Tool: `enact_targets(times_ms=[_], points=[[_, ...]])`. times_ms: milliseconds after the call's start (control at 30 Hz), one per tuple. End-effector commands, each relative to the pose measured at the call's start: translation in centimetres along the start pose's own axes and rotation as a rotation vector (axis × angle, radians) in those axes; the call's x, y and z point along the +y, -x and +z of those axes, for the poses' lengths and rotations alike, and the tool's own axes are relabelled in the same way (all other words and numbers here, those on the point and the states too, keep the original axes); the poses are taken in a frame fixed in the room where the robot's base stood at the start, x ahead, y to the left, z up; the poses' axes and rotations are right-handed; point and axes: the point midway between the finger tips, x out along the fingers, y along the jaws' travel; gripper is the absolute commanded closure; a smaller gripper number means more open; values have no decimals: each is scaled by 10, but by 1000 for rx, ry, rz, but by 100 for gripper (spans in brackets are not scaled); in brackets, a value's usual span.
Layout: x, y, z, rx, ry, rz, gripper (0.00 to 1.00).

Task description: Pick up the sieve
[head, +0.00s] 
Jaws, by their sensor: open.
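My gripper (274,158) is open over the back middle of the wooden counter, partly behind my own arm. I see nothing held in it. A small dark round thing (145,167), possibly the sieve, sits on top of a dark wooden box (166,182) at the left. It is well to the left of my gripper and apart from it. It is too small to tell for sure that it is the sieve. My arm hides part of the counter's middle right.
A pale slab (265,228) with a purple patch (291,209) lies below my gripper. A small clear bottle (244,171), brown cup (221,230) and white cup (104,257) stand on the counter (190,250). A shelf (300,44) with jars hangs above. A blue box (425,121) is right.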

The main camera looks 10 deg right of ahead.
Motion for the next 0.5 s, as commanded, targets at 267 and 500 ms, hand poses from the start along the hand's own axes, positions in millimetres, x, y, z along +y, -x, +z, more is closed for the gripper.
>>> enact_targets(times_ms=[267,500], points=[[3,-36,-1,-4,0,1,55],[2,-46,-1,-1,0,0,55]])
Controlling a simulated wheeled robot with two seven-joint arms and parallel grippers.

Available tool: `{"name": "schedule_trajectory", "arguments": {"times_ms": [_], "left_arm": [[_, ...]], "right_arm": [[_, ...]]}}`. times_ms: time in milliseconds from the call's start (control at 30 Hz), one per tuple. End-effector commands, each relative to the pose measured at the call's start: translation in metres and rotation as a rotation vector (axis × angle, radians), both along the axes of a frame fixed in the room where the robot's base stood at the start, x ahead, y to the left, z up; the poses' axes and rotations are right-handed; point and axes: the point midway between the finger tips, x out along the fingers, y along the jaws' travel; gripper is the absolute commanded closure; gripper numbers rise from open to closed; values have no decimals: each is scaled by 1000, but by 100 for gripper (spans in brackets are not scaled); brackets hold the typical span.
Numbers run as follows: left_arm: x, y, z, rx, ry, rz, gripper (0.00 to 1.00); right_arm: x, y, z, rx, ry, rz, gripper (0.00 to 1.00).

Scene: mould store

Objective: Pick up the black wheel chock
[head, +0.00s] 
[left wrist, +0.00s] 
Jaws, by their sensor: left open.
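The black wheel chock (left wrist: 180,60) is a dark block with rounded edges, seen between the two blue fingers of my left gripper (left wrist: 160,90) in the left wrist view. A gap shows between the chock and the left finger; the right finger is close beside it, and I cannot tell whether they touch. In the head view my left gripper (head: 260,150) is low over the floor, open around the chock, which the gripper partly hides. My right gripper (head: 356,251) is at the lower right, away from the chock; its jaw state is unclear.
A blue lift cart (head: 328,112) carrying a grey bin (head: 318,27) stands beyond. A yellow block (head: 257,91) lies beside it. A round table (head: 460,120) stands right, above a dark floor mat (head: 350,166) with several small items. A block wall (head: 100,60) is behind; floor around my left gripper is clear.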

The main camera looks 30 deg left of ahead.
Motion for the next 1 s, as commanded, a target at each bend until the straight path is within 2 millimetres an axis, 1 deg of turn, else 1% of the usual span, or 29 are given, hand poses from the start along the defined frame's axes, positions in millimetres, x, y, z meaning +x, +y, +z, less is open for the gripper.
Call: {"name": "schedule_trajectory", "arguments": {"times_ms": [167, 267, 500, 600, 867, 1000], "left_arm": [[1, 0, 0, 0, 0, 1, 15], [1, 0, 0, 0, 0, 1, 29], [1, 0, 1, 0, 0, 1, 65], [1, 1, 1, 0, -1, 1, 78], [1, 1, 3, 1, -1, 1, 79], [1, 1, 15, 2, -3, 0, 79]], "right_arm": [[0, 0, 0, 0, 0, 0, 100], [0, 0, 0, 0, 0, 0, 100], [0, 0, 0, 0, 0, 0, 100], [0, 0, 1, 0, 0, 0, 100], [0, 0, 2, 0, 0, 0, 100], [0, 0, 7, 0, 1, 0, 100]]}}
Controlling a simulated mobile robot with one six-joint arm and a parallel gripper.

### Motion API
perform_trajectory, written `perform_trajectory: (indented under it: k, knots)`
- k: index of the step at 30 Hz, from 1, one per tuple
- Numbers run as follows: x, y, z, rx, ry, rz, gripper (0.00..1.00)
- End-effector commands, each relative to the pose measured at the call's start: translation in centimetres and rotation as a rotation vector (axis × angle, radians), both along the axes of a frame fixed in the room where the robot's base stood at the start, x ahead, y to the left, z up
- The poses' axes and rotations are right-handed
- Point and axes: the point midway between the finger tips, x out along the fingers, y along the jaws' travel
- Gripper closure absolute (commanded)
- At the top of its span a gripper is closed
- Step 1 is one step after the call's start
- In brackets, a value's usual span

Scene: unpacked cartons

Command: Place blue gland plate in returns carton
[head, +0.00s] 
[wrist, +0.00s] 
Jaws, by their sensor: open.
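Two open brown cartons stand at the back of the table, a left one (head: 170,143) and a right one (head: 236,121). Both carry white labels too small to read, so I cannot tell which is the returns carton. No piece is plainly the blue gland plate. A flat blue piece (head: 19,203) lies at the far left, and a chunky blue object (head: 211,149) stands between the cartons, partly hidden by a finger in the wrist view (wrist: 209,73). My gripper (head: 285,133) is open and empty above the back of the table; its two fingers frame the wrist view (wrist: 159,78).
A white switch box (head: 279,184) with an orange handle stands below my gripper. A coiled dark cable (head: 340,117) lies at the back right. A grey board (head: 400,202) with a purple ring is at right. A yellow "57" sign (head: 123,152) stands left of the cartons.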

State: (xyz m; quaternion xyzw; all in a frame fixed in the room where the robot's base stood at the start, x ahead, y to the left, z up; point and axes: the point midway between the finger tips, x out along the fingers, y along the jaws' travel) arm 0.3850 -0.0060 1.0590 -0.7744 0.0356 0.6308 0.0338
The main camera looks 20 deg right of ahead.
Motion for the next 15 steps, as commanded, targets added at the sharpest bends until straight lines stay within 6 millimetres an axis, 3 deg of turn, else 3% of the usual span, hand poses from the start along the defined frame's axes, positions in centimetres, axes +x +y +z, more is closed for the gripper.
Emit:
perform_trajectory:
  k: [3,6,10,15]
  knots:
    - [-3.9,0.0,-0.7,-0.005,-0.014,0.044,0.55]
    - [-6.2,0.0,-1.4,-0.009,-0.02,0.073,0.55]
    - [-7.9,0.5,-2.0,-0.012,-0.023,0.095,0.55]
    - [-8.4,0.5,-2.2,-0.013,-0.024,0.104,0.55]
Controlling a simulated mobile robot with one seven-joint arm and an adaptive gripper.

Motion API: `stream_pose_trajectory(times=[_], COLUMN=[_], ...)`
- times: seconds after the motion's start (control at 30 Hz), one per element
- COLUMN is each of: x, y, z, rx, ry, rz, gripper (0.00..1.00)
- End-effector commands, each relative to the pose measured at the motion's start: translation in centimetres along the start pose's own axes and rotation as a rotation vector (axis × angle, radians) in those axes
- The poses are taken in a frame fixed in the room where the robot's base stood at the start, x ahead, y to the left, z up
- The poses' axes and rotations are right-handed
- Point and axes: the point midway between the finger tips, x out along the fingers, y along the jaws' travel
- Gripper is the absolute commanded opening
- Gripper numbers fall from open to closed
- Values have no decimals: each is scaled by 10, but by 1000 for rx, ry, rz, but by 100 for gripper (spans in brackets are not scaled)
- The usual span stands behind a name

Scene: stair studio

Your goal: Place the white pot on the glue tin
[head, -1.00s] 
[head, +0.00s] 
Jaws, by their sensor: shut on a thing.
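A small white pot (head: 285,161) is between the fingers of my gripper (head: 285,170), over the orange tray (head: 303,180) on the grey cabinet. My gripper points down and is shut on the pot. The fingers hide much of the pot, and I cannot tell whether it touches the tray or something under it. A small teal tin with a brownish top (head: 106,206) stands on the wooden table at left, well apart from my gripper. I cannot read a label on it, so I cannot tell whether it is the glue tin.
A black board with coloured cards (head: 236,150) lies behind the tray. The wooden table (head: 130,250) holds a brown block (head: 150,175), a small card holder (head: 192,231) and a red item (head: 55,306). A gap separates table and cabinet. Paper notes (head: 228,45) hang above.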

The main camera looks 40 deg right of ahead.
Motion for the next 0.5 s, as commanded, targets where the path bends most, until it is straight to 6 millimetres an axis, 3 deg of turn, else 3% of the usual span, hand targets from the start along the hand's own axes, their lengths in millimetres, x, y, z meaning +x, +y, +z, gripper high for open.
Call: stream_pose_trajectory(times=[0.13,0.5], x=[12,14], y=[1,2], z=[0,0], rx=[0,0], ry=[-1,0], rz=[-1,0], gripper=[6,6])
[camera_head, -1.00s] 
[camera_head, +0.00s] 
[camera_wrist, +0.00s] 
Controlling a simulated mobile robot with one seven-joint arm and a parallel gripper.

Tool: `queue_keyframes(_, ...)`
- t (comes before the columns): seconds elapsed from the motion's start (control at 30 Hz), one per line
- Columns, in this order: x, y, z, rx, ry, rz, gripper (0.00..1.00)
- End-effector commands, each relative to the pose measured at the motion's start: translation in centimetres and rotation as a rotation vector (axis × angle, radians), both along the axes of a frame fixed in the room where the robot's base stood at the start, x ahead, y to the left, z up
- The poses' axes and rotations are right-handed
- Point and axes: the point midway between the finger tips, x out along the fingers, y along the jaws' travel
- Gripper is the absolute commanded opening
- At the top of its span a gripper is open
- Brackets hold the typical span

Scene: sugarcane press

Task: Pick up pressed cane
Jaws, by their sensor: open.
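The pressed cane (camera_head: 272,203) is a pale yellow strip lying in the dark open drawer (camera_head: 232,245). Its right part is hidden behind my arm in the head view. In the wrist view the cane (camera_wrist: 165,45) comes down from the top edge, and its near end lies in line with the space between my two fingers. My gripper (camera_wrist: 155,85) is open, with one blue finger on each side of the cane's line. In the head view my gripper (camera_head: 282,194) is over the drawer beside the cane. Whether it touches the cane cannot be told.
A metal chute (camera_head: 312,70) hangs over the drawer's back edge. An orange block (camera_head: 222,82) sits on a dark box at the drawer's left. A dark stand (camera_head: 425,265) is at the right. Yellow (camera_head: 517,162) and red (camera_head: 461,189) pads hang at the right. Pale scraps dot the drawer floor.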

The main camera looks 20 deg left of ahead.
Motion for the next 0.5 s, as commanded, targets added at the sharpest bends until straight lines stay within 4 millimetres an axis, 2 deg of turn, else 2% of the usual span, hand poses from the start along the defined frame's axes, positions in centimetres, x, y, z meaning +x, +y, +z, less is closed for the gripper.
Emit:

* * * * * * * * *

## Your goal
Pull every line containing "mobile" out of the data above.

## The solution
Controlling a simulated mobile robot with one six-joint arm and a parallel gripper.
Controlling a simulated mobile robot with one seven-joint arm and an adaptive gripper.
Controlling a simulated mobile robot with one seven-joint arm and a parallel gripper.

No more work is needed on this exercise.